Justia California Court of Appeals Opinion Summaries
Articles Posted in Labor & Employment Law
Araquistain v. Pac. Gas & Elec. Co.
Plaintiffs are hourly employees of PG&E, an “electrical corporation” and a “gas corporation” under Labor Code section 512, which generally requires an employer to provide an employee who works more than five hours “a meal period of not less than 30 minutes.” Their employment is covered by a collective bargaining agreement. Each has worked “Consecutive Hour” shifts of at least eight hours’ duration, in which all hours are compensable and the employee is not provided an unpaid meal period. The employees, whose duties include responding to emergencies and hazards, eat while on duty, and only if eating does not interfere with the performance of duties. PG&E had a Missed Meal Payment program under which it paid plaintiffs when they were unable to take a duty free, uninterrupted 30-minute meal period during a consecutive hour shift. PG&E discontinued the program in 2011. The plaintiffs alleged PG&E is required to provide off-duty meal breaks. PG&E asserted the claims are barred by Labor Code 512, (e) - (g), and because the contracts provide for a voluntary on-duty meal period pursuant to Industrial Welfare Commission wage order No. 4-2001. The trial court granted PG&E summary judgment. The court of appeal affirmed.
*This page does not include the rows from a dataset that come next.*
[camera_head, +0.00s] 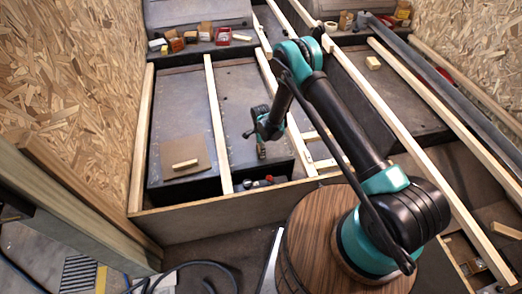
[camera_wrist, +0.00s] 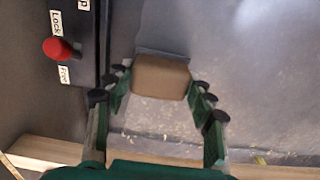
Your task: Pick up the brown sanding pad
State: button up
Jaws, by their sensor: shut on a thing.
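The brown sanding pad (camera_wrist: 160,78) is a small brown block held between the fingertips in the wrist view. My gripper (camera_wrist: 160,88) is shut on it, with one dark-tipped green finger at each side. In the head view my gripper (camera_head: 262,148) is low over the dark panel, right of the second wooden slat. The pad is a tiny patch under it there, and I cannot tell whether it still touches the panel.
A pale block (camera_head: 185,164) lies on a brown sheet (camera_head: 200,152) at the left. Wooden slats (camera_head: 217,125) cross the dark panels. Small coloured items (camera_head: 222,36) stand at the back. A red knob (camera_wrist: 57,48) with "Lock" and "Free" labels is left of my gripper.

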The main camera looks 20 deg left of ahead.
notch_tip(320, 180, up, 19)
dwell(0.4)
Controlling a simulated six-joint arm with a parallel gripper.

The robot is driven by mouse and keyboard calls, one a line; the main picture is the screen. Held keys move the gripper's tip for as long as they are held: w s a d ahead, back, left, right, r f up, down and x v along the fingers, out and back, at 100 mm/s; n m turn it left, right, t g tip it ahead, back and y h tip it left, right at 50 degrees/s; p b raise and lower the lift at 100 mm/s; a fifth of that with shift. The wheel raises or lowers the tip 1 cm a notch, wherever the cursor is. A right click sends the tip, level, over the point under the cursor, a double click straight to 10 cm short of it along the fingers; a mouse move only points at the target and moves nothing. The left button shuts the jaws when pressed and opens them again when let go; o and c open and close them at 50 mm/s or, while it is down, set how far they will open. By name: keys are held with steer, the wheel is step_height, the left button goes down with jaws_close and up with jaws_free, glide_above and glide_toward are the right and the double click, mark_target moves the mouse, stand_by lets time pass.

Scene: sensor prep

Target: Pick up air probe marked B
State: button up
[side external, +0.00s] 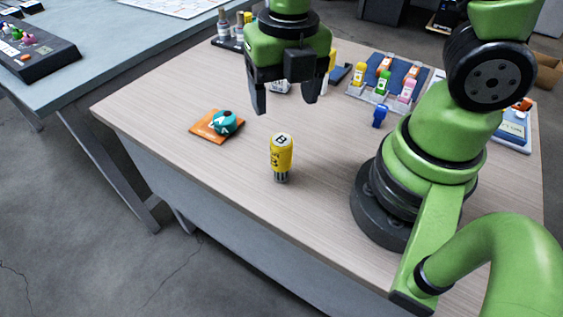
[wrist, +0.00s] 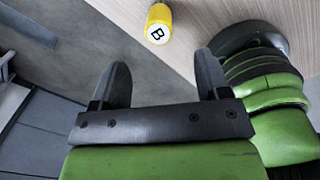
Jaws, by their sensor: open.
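The air probe marked B (side external: 281,157) is a yellow cylinder with a white top lettered B and a dark grey lower end. It stands upright on the wooden table, near the front edge. It also shows at the top of the wrist view (wrist: 158,24), beyond my fingertips. My gripper (side external: 288,105) is open and empty, with its fingers pointing down. It hangs above the table, apart from the probe. Its two black fingers also show in the wrist view (wrist: 160,75).
A teal round object (side external: 224,122) sits on an orange square (side external: 203,130) to the left. A small blue item (side external: 380,115) stands right of the probe. A rack (side external: 362,99) with several coloured bottles is at the back right. The table (side external: 180,100) is clear around the probe.

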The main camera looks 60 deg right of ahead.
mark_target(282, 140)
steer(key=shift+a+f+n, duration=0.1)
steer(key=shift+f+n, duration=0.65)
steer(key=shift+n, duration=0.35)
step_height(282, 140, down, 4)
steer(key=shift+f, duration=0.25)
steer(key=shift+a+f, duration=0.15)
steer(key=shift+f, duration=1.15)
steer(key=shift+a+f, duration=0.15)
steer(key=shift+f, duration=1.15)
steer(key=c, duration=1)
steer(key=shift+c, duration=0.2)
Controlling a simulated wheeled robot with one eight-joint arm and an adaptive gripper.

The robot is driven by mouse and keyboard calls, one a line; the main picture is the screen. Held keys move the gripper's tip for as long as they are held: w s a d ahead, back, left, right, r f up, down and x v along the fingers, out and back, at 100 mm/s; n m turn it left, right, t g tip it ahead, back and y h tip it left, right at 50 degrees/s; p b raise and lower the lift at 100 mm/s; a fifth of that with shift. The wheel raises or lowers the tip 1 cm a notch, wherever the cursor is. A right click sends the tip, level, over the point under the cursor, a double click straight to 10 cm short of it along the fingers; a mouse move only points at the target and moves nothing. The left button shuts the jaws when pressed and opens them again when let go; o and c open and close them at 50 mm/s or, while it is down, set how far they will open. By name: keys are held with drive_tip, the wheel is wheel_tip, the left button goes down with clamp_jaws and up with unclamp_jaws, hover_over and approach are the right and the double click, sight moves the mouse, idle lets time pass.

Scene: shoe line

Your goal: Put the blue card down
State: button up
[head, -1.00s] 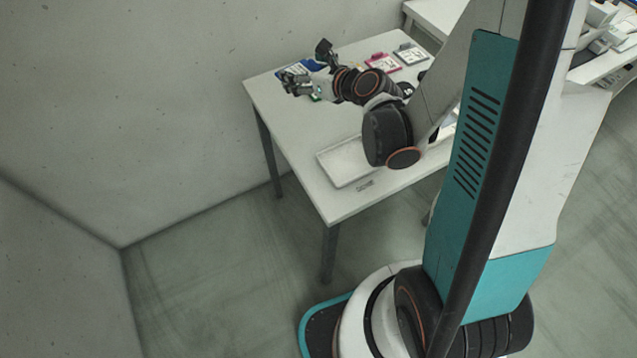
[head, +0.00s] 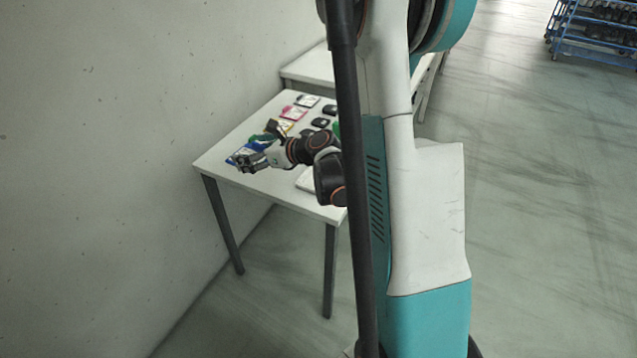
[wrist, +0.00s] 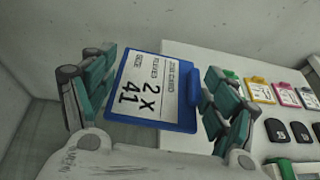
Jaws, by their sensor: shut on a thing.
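The blue card (wrist: 158,88) has a blue frame and a white printed face with "2 X 41" in large characters. In the wrist view it lies between the two fingers of my gripper (wrist: 155,98), which is shut on it. In the head view my gripper (head: 246,162) is over the far-left end of the white table (head: 222,168), and blue of the card (head: 236,157) shows beside the fingers. I cannot tell whether the card touches the tabletop.
A yellow card (wrist: 260,91), a pink card (wrist: 286,95) and a grey card (wrist: 309,97) lie in a row on the table. Black objects (wrist: 277,130) lie in front of them. A pale tray (head: 306,181) is partly hidden by my arm. The wall is close on the left.

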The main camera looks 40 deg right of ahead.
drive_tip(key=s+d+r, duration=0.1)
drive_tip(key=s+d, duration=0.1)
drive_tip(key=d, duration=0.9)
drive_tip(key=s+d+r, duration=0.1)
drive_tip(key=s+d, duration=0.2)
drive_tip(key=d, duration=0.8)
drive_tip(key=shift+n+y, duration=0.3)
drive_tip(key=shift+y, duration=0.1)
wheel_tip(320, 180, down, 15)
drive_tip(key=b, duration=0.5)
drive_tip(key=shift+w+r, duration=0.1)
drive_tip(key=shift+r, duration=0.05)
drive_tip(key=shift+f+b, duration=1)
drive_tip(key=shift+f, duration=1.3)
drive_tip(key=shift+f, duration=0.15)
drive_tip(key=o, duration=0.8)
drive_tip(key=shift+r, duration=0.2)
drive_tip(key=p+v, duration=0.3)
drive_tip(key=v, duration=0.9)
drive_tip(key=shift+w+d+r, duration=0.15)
A contract that provides that employees who work shifts of eight consecutive hours “shall be permitted to eat their meals during work hours and shall not be allowed additional time therefore at Company expense” falls within the exception provided in 512 (e): where a contract “expressly provides for meal periods.”View "Araquistain v. Pac. Gas & Elec. Co." on Justia Law
Posted in:
Labor & Employment Law
Sheet Metal Workers Int’l. Ass’n v. Duncan
A contractor entered into a public works contract to modernize a building at a Santa Clara County community college. Will was the subcontractor for the heating, ventilation, and air conditioning (HVAC) work. The subcontract provided that the project was to be built according to the specifications of the prime contract. The subcontract and general contract did not specify whether Will was required to fabricate any material necessary to complete the HVAC work. The subcontract required Will to “pay not less than the [applicable prevailing wage] to all laborers, workmen, and mechanics employed by him at the project site.” California’s prevailing wage law generally requires that workers employed on public works be paid the local prevailing wage for work of a similar character. (Lab. Code,1771.) Since 1991, Will has fabricated materials at a permanent, offsite facility it operates in Hayward. An employee of Will complained to the Department of Industrial Relations, Division of Labor Standards Enforcement alleging he should have been paid prevailing wages for work related to the project, involving the fabrication of sheet metal at the Hayward facility. DLSE issued a civil wage and penalty assessment. The Department of Industrial Relations reversed, in favor of Will. The trial court reversed. The court of appeal held that offsite fabrication is not covered by the prevailing wage law if it takes place at a permanent, offsite manufacturing facility and the location and existence of that facility is determined wholly without regard to the particular public works project. View "Sheet Metal Workers Int'l. Ass'n v. Duncan" on Justia Law
Cruise v. Kroger Co.
Kroger appealed the trial court's order denying its motion to compel arbitration of plaintiff's employment discrimination action. The trial court concluded that Kroger failed to meet its burden to prove the existence of an arbitration agreement. The court concluded that the arbitration clause in the employment application, standing alone, was sufficient to establish that the parties agreed to arbitrate their employment-related disputes, and that plaintiff's claims against Kroger fell within the ambit of the arbitration agreement. However, Kroger failed to establish that the parties agreed to govern their arbitration by procedures different from those prescribed in the California Arbitration Act (CAA), Section 1280 et seq., and, therefore, the arbitration is to be governed by the CAA rather than the procedures set forth in the employer's Arbitration Policy. Accordingly, the court reversed the judgment of the trial court.View "Cruise v. Kroger Co." on Justia Law
Posted in:
Arbitration & Mediation, Labor & Employment Law
Yau v. Santa Margarita Ford
Eddie Yau filed a complaint against his former employer, Santa Margarita Ford, alleging he was wrongfully terminated in violation of public policy. Yau alleged he was terminated after complaining to Santa Margarita Ford's management about fraudulent warranty repair claims being submitted to Ford Motor Company. Yau also alleged an intentional infliction of emotional distress cause of action against individual defendants who were his coworkers and supervisors, and the owner of Santa Margarita Ford. The trial court sustained demurrers without leave to amend and dismissed the action, entering separate judgments for Santa Margarita Ford and the individual defendants. After review, the Court of Appeal concluded Yau adequately pleaded his wrongful termination cause of action and therefore the judgment in favor of Santa Margarita Ford was granted in error. The Court concluded that the trial court correctly dismissed the intentional infliction of emotional distress cause of action, and the judgment in favor of the individual defendants was affirmed.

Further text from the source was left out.